:: SET TASK ::
Below is a listing; write it out exactly and drop any images from it.

[GIVEN MATERIAL start]

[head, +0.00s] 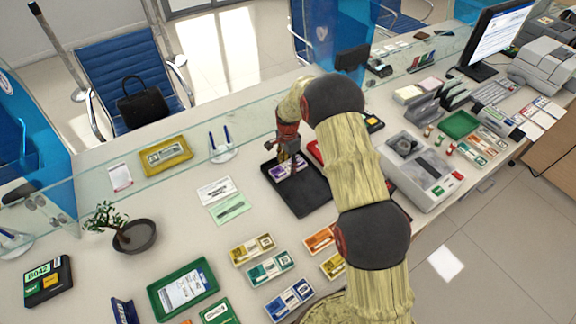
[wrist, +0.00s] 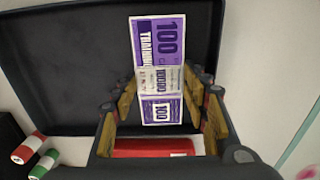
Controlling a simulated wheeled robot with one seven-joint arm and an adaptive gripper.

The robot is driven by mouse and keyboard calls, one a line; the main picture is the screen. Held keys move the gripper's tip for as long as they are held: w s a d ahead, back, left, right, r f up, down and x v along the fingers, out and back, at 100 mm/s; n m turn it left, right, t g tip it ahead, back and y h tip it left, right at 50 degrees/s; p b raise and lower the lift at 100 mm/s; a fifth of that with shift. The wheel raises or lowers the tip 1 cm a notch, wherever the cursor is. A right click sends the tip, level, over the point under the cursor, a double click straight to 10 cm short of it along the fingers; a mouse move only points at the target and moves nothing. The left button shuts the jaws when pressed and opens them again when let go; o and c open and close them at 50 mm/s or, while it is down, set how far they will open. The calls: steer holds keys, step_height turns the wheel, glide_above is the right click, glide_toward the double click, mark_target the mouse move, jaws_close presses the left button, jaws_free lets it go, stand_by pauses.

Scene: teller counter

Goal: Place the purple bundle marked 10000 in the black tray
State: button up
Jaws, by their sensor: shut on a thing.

[GIVEN MATERIAL end]

:: FINAL RESULT ::
[head, +0.00s] 
[wrist, +0.00s] 
Controlling a simulated wheeled robot with one seven-joint arm and an adaptive gripper.

The robot is driven by mouse and keyboard calls, one a line; the main picture is the screen. Held keys move the gripper's tip for as long as they are held: w s a d ahead, back, left, right, r f up, down and x v along the fingers, out and back, at 100 mm/s; n m turn it left, right, t g tip it ahead, back and y h tip it left, right at 50 degrees/s; p b raise and lower the lift at 100 mm/s; a fifth of that with shift. The wheel raises or lowers the tip 1 cm a notch, wherever the cursor is. A right click sends the tip, level, over the point under the cursor, a double click straight to 10 cm short of it along the fingers; a mouse move only points at the target and moves nothing. The left button shuts the jaws when pressed and opens them again when let go; o and c open and close them at 50 mm/s or, while it is down, set how far they will open. The calls: steer holds keys, step_height turns the wheel, glide_above is the right click, glide_toward the double click, mark_target the mouse move, jaws_close presses the left button, jaws_free lets it go, stand_by pauses.

Scene: teller counter

Goal: Place the purple bundle marked 10000 in the black tray
State: button up
Jaws, by their sensor: shut on a thing.

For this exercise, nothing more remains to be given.